Other Baylor facilities that reflect Daniel's dedication to his alma mater include the Bill Daniel Student Center and the Hon. M.P. Daniel Esplanade. Gov. Bill and Vara also made possible the restoration of the George W. Carroll Science Hall.
ABOUT BAYLOR UNIVERSITY
Baylor University is a private Christian university and a nationally ranked research institution, classified as such with "high research activity" by the Carnegie Foundation for the Advancement of Teaching. The university provides a vibrant campus community for approximately 15,000 students by blending interdisciplinary research with an international reputation for educational excellence and a faculty commitment to teaching and scholarship. Chartered in 1845 by the Republic of Texas through the efforts of Baptist pioneers, Baylor is the oldest, continually operating university in Texas. Located in Waco, Texas, Baylor welcomes students from all 50 states and more than 80 countries to study a broad range of degrees among its 11 nationally recognized academic divisions.
ABOUT MAYBORN MUSEUM COMPLEX
Located on the Baylor University campus, the Mayborn Museum Complex features a natural science and cultural history museum focusing on Central Texas with walk-in dioramas, including one on the Waco Mammoth Site, and exploration stations for geology, paleontology, archaeology, and natural history. In addition, 17 themed discovery rooms encourage hands-on learning for all ages.

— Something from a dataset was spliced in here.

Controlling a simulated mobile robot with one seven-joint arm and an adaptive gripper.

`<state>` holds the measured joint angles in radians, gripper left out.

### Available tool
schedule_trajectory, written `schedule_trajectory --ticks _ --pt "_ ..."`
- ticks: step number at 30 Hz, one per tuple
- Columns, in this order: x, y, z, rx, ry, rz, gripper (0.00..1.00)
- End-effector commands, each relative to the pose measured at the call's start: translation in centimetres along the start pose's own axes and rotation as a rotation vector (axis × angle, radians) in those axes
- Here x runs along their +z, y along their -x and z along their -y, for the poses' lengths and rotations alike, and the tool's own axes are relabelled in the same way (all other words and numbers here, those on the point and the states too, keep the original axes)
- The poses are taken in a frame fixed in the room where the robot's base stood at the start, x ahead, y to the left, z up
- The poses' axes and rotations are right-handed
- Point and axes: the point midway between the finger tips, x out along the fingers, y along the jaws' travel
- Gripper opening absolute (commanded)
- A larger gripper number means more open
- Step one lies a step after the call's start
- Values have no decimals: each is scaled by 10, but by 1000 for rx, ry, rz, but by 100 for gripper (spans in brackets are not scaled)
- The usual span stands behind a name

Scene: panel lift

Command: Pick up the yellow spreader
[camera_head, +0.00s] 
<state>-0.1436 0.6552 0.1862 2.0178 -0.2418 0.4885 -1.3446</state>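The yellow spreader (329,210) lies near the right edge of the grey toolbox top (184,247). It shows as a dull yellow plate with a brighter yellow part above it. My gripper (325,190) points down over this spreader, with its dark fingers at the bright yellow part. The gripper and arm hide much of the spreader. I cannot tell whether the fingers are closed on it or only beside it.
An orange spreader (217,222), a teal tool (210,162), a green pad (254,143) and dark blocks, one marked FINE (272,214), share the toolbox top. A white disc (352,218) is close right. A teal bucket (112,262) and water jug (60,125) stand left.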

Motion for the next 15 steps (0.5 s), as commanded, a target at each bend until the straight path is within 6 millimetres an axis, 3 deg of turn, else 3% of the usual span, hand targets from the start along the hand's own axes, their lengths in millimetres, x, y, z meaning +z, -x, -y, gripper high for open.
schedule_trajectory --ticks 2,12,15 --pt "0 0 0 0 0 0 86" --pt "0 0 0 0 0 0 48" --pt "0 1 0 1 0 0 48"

Admission to the Mayborn Museum Complex, which includes the Historic Village, is $6 for adults, $5 for senior citizens and $4 for children. Free to all Museum members and Baylor students. This courtesy is also extended to other college and university students with a valid ID. Museum hours are 10 a.m. to 5 p.m. Mondays, Tuesdays, Wednesdays, Fridays and Saturdays; 10 a.m. to 8 p.m. Thursdays; and 1 to 5 p.m. Sundays. The Village will close at 4 p.m. each day to allow proper closing procedures.